◆ **SHORT TASK**: Go through the listing and copy every line word for word.

◆ **SOURCE MATERIAL**:
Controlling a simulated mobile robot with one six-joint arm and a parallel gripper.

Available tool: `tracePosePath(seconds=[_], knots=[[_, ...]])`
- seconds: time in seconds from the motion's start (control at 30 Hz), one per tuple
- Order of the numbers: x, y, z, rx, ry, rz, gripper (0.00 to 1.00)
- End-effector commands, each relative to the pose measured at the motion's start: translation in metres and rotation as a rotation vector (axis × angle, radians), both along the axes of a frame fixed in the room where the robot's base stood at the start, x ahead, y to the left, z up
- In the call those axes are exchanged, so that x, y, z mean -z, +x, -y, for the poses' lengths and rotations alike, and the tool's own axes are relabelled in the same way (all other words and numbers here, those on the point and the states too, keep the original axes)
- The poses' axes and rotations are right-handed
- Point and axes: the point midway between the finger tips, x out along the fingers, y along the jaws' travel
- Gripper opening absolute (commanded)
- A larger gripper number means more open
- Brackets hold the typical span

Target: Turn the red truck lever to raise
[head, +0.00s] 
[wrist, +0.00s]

◆ **WRITTEN RESPONSE**:
Controlling a simulated mobile robot with one six-joint arm and a parallel gripper.

Available tool: `tracePosePath(seconds=[_], knots=[[_, ...]])`
- seconds: time in seconds from the motion's start (control at 30 Hz), one per tuple
- Order of the numbers: x, y, z, rx, ry, rz, gripper (0.00 to 1.00)
- End-effector commands, each relative to the pose measured at the motion's start: translation in metres and rotation as a rotation vector (axis × angle, radians), both along the axes of a frame fixed in the room where the robot's base stood at the start, x ahead, y to the left, z up
- In the call those axes are exchanged, so that x, y, z mean -z, +x, -y, for the poses' lengths and rotations alike, and the tool's own axes are relabelled in the same way (all other words and numbers here, those on the point and the states too, keep the original axes)
- The poses' axes and rotations are right-handed
- Point and axes: the point midway between the finger tips, x out along the fingers, y along the jaws' travel
- Gripper opening absolute (commanded)
- A larger gripper number means more open
- Brackets hold the typical span

Target: Turn the red truck lever to raise
[head, +0.00s] 
[wrist, +0.00s]

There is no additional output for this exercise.